**EXERCISE INSTRUCTIONS**
Identify every line in the records below that contains the word "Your", and copy each of those lines.

····················

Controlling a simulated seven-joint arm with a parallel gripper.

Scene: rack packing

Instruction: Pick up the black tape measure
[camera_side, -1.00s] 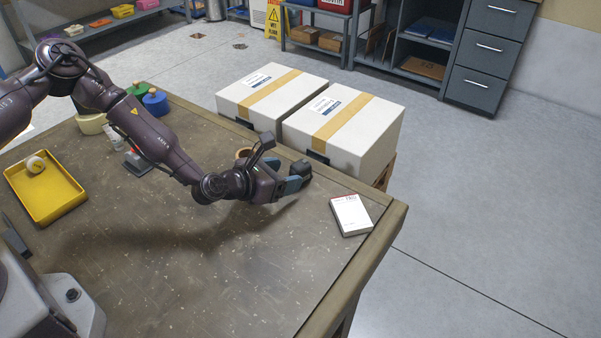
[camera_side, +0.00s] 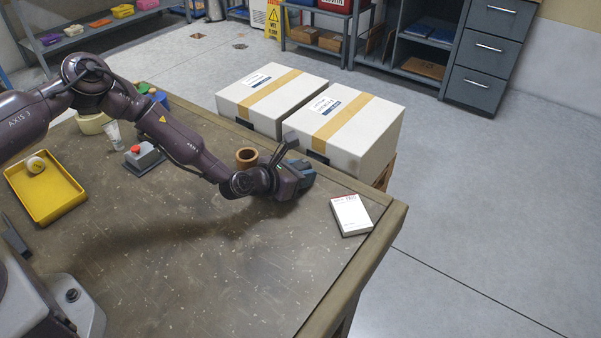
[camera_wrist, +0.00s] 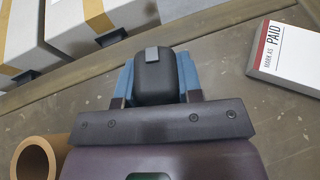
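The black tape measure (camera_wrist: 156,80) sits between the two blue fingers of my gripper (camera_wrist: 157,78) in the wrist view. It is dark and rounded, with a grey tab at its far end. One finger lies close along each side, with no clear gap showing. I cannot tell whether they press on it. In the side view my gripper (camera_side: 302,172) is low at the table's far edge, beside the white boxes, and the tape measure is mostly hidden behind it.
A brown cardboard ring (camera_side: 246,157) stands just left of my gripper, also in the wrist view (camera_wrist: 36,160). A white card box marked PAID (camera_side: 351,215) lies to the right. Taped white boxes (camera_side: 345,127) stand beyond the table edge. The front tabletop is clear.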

····················

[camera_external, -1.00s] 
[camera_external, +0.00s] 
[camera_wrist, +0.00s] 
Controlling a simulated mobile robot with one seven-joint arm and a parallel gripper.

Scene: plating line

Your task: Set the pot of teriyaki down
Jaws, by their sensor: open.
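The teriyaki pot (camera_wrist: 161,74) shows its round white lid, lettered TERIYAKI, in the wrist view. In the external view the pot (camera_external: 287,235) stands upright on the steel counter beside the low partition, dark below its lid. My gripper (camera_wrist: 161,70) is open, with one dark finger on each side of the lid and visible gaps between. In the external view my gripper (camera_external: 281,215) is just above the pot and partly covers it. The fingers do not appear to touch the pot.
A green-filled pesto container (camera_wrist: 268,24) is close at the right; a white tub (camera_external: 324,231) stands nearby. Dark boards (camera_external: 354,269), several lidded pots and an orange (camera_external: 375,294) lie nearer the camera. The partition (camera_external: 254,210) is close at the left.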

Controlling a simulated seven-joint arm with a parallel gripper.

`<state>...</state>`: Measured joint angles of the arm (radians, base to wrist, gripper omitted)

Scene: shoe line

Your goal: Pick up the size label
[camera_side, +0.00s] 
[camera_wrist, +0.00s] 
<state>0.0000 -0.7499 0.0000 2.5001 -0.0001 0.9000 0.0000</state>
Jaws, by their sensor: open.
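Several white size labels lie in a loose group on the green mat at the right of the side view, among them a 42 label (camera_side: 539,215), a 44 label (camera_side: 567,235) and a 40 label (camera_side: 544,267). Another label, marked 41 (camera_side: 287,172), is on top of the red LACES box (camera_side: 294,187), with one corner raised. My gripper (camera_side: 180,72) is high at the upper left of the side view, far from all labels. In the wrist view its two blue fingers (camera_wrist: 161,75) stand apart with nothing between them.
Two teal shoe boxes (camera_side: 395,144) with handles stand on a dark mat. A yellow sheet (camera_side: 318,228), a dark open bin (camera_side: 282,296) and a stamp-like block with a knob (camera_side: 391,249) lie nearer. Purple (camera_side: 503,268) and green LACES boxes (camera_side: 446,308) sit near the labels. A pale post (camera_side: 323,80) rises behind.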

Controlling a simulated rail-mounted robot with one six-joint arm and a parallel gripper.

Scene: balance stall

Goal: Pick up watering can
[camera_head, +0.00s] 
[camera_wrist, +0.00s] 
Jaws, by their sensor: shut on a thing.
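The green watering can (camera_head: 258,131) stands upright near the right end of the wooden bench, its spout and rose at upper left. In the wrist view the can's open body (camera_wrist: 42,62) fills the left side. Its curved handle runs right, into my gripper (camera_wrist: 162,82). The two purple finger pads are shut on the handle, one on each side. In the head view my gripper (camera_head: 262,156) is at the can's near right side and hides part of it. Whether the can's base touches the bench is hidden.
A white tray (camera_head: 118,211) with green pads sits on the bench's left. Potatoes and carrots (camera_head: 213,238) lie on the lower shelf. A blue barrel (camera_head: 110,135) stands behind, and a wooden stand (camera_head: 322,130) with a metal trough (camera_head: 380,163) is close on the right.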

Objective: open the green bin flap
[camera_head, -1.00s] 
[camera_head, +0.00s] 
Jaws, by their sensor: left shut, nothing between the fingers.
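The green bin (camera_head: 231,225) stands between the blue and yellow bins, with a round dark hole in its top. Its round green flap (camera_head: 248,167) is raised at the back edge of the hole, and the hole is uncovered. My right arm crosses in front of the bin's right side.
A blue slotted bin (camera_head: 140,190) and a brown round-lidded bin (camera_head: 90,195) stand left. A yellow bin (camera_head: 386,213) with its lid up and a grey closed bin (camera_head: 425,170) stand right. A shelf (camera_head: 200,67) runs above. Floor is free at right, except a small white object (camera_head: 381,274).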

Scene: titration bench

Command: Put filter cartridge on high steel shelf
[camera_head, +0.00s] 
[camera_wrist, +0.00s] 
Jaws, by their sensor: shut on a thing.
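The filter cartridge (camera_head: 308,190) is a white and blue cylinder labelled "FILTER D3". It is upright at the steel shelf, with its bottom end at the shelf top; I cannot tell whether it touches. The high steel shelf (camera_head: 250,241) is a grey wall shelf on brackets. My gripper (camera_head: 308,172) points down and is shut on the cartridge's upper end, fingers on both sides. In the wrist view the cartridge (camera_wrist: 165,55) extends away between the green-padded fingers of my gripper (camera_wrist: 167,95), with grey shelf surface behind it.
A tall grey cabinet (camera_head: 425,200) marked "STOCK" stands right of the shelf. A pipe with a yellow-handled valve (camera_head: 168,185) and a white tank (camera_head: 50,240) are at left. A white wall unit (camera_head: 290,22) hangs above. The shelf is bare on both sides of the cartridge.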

····················

**THE REPLY**
Your task: Set the pot of teriyaki down
Your goal: Pick up the size label

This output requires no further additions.